Desiring Otherwise: On the Provocations of Queer
This talk explores queer as a critical practice of desiring otherwise. Based on a book-in-progress onethnographic fieldwork with queer left activists in New York City, Chicago, and Montreal and a forthcoming volume, Queer Anthropology: Foundations, Reorientations, and Departures, I consider the provocations of queer in and between queer/left activism, queer theory, and queer anthropology. For queer/left activists, unknowing is necessary to desiring: to want a world that cannot (yet) be known or imagined. I connect queer as an unknowing desire to the anthropological desire to think difference differently, to queer anthropology’s stance against the capture of ethnocartography, and to queer theory’s aspirational orientation toward objectless conceptual horizons—each provocations against the fixity of object-making toward an as-of-yet unknown otherwise.
April 3, 2023
3:30PM
10 Sachem St Room 105
Margot Weiss is Associate Professor of American Studies and Anthropology, affiliated with the Program in Feminist, Gender, and Sexuality Studies, and director of the cluster in Queer Studies.

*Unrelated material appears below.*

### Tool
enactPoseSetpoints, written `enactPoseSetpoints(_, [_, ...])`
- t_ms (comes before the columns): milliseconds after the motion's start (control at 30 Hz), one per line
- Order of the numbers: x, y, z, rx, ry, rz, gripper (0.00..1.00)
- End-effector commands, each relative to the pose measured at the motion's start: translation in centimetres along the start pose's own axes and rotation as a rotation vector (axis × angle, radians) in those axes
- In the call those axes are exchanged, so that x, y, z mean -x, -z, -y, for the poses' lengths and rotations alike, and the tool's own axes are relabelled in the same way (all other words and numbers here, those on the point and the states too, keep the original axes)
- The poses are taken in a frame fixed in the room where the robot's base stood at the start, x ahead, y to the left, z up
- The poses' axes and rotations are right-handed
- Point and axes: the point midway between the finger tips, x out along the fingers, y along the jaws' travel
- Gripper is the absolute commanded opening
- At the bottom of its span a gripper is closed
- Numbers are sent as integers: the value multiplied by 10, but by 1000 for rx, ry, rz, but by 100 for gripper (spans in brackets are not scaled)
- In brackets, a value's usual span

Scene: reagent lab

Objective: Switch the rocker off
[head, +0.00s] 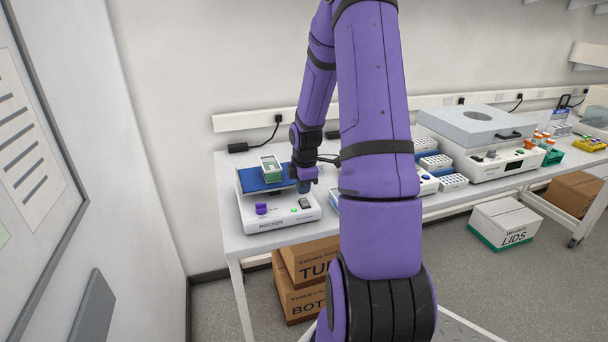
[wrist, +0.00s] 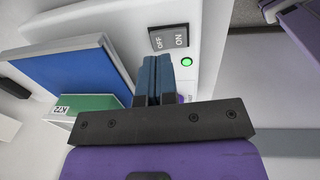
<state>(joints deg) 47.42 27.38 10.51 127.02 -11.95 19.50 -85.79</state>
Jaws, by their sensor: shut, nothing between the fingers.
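The rocker (head: 280,214) is a white box with a blue platform at the left end of the bench. Its front has a purple knob (head: 261,209), a green light and a dark switch (head: 304,203). In the wrist view the switch (wrist: 168,38) is marked OFF and ON, and the green light (wrist: 186,62) beside it is lit. My gripper (head: 305,188) is above the rocker's front right part. In the wrist view its blue fingertips (wrist: 155,62) are shut and empty, close to the switch. I cannot tell whether they touch it.
A green-and-white box (head: 271,168) sits on the rocker's blue platform (head: 250,181). White tube racks (head: 436,162) and a large grey-lidded machine (head: 478,135) stand to the right. Cardboard boxes (head: 302,284) are under the bench. A wall is close on the left.

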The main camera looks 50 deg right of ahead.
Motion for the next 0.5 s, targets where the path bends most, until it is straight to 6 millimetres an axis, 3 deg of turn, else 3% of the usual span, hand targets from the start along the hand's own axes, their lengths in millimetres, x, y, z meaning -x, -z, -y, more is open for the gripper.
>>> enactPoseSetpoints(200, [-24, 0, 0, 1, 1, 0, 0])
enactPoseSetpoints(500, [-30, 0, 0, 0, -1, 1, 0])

Her scholarship explores the contradictory relationships between queer sexual cultures and contemporary capitalism. Major research projects include: the gendered, racialized, and class dynamics of BDSM in the San Francisco Bay Area; the politics of left intellectuals in the neoliberal US academy; and the knowledge practices of queer/left activists in New York, Chicago, and Montreal. She is the author of the award-winning Techniques of Pleasure: BDSM and the Circuits of Sexuality (Duke University Press, 2011) and editor of two forthcoming volumes Queer Anthropology: Critical Genealogies and Decolonizing Futures (Duke) and Queer Then and Now: The David R. Kessler Lectures, 2002-2020 (The Feminist Press).